1. Don't "obey your thirst." At least, not all the time. The cost of beverages, in all forms, adds up. Wine, soda, beer, even bottled water are expensive at home, not to mention at restaurants. Order drinks with free refills, or drink ice water. At home, try a filtered water pitcher or learn to drink juices, especially from concentrate. One friend of mine quaffed two 12-packs of soda a week -- $12 or so considering redemption values -- and quit when his kids started to follow suit. He switched to lime juice with great success. Without much sacrifice, I think you can save $20 a week on beverages -- at home, at restaurants, or some combination of the two. I can hardly think of an easier way to save a grand.

2. Put your cars in "econo-drive." Energy prices send no clearer message than it's time to cut back on driving. Put differently: gas prices are part of the problem, but how much we drive is usually the other problem. Learn how to combine trips and think of alternatives to trips, like putting kids on school busses instead of driving them to school (which will train them to ride the bus too). Or challenge yourself and your family to make one day a week car-free. Save 2,000 miles a year -- which isn't so much for an average family driving 25,000-30,000 miles. I think the IRS reimbursement of 50.5 cents/mile is pretty close to actual cost, so that'll save the $1,000. And your cars will last longer.

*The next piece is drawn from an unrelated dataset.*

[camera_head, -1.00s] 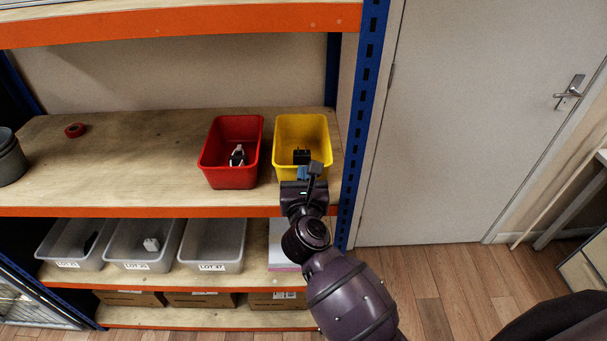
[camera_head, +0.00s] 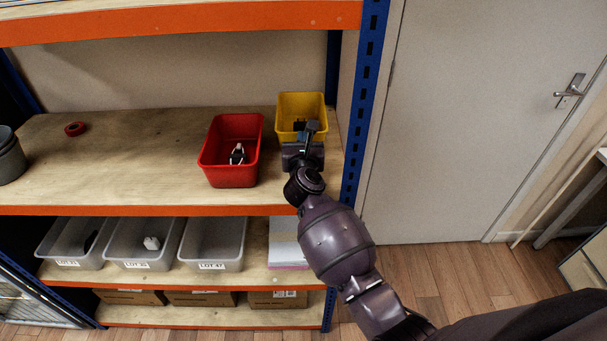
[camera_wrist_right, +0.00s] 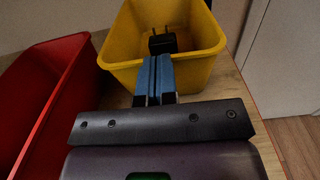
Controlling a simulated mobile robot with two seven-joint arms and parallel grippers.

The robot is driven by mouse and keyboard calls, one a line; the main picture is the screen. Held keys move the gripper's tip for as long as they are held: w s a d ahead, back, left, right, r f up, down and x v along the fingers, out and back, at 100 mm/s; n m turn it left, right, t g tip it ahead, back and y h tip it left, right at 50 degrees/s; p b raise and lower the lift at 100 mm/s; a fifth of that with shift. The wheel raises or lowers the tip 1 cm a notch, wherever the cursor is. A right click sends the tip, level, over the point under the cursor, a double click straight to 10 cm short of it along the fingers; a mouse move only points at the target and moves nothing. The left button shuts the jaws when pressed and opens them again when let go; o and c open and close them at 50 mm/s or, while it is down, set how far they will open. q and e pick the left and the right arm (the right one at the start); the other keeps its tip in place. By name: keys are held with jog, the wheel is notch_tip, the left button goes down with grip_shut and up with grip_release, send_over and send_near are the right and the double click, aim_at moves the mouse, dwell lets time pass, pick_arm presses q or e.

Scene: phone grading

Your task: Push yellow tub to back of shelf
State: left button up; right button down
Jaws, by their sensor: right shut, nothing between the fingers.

3. Thrift-shop for those threads. According to the latest Bureau of Labor Statistics inflation report, overall apparel costs rose for the first time since 1998. What do you do? Naturally, buying fewer clothes and shopping for enduring value is part of it. But consignment and thrift shops are great places to get good stuff, even fancy designer names. Lately, consignment stores have acquired new stock as people turn their extras into a little cash. It's fun. A friend of mine checks out the consignment stores when she travels -- it gives her more to choose from and something to do.

4. Do your own work. That is, the housework, indoor or outdoor. Mow your own lawn and save maybe $40 to $60 a month. It's good exercise, too. Learn to paint walls or cut hair. I mean, don't get silly -- if you can't iron a shirt, don't iron shirts. If you can't reach the drain plug, don't change your oil. But I bet you can find at least a couple of things you can do yourself, and it's a satisfying feeling.

5. Suspend services you don't need. Seems obvious, but I bet you have a few you've forgotten about or are hanging on to for obscure just-in-case reasons. Still have that old dial-up account? How about the "premium" cable or satellite package? Or those "hot" domain names they keep asking you to renew. Do you really need them still? Could that pest control be done every other month instead of monthly?

Some perspective

The point isn't to turn into a miserable miser -- the point is to prepare for the inevitable. Good financial management implies always planning ahead.

And if today's inflationary monster turns out to be more growl than bite, or if your income keeps up with inflation on its own, so much the better. You'll have $1,000 extra to spend on something you want -- or to prepare for the next financial storm. Either way, it's a good thing.